→ **PROMPT**
Both the line containing "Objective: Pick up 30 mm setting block" and the line containing "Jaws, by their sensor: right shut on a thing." are part of the range to copy, along with every line between them. Copy it exactly and leave out the pictures.

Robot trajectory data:
........
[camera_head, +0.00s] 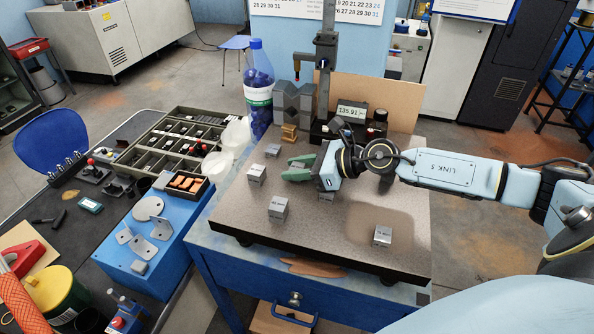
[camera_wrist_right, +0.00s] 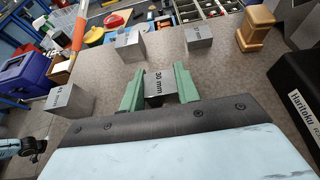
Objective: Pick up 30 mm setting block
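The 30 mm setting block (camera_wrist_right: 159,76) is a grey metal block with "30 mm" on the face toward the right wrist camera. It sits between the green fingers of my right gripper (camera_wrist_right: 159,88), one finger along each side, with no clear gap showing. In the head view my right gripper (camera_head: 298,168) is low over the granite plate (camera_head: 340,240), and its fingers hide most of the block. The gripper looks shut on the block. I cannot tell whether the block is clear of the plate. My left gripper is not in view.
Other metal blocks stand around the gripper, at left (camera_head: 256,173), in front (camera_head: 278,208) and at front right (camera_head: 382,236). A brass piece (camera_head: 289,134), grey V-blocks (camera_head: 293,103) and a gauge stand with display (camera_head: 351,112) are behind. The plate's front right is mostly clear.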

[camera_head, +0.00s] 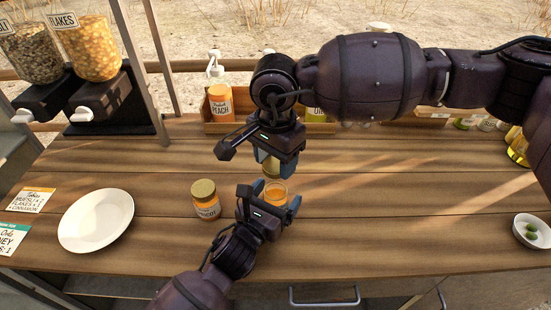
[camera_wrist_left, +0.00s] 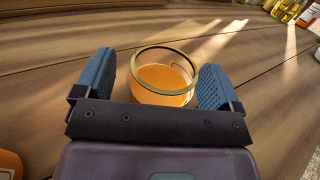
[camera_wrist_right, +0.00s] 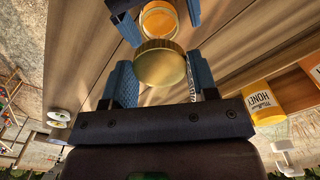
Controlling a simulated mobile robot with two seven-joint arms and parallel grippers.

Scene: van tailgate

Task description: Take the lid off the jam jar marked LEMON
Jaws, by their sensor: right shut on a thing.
........
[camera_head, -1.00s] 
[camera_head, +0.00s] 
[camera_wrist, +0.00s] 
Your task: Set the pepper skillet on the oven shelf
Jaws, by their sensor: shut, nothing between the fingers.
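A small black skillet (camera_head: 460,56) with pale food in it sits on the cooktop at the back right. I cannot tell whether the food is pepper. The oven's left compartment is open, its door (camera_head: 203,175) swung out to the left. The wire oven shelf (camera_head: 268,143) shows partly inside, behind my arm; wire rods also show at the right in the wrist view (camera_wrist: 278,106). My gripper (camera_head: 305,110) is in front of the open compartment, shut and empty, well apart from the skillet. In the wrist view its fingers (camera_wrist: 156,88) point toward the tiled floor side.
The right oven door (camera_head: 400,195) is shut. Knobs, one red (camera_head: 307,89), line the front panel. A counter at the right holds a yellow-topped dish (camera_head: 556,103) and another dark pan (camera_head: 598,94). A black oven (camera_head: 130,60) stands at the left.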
........
→ **OUTPUT OF THE TASK**
Objective: Pick up 30 mm setting block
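The 30 mm setting block (camera_wrist_right: 159,76) is a grey metal block with "30 mm" on the face toward the right wrist camera. It sits between the green fingers of my right gripper (camera_wrist_right: 159,88), one finger along each side, with no clear gap showing. In the head view my right gripper (camera_head: 298,168) is low over the granite plate (camera_head: 340,240), and its fingers hide most of the block. The gripper looks shut on the block. I cannot tell whether the block is clear of the plate. My left gripper is not in view.
Other metal blocks stand around the gripper, at left (camera_head: 256,173), in front (camera_head: 278,208) and at front right (camera_head: 382,236). A brass piece (camera_head: 289,134), grey V-blocks (camera_head: 293,103) and a gauge stand with display (camera_head: 351,112) are behind. The plate's front right is mostly clear.

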[camera_head, +0.00s] 
[camera_wrist_left, +0.00s] 
[camera_wrist_right, +0.00s] 
Controlling a simulated mobile robot with two seven-joint arms and parallel grippers.

Scene: van tailgate

Task description: Take the lid off the jam jar marked LEMON
Jaws, by their sensor: right shut on a thing.

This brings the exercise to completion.